- Task directions:
Your task is to print exactly the lines from the line that contains "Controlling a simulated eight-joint" through the line that contains "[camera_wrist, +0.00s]", with pictures left out.
• • • • • • •
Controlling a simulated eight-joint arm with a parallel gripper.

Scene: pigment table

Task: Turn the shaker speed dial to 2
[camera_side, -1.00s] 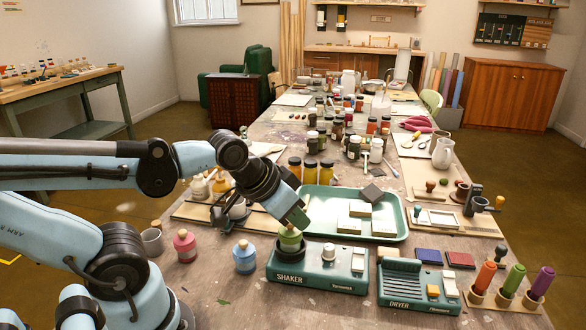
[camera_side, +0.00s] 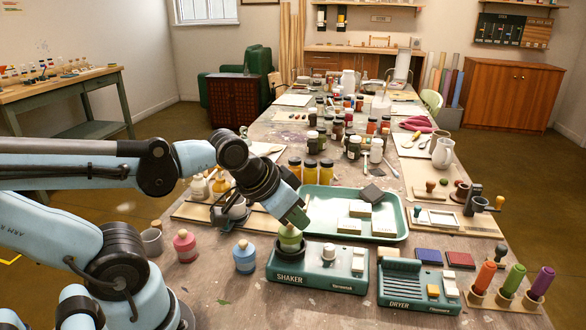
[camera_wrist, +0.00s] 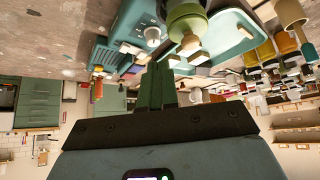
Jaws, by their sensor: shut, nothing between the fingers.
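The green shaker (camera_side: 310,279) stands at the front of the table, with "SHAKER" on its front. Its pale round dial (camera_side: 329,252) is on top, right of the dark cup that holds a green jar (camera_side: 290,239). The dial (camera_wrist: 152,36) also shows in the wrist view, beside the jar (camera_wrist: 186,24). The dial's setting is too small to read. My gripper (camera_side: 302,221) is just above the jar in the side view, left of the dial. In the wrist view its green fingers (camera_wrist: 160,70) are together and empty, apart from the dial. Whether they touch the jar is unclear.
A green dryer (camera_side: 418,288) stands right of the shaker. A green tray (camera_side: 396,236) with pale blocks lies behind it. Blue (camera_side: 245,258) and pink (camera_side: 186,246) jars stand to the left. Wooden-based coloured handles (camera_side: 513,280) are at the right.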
• • • • • • •
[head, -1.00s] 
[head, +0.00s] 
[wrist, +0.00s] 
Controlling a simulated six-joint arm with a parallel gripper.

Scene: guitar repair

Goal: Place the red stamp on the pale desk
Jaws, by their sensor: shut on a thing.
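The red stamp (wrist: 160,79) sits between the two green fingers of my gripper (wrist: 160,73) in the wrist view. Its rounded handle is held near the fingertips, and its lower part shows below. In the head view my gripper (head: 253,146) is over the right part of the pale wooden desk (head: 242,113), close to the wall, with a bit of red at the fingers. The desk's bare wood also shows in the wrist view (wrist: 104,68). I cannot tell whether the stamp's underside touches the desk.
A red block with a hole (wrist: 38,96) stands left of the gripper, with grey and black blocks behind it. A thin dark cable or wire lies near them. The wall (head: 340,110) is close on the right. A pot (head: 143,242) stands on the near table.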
• • • • • • •
- Full response:
Controlling a simulated eight-joint arm with a parallel gripper.

Scene: pigment table

Task: Turn the shaker speed dial to 2
[camera_side, -1.00s] 
[camera_side, +0.00s] 
[camera_wrist, +0.00s] 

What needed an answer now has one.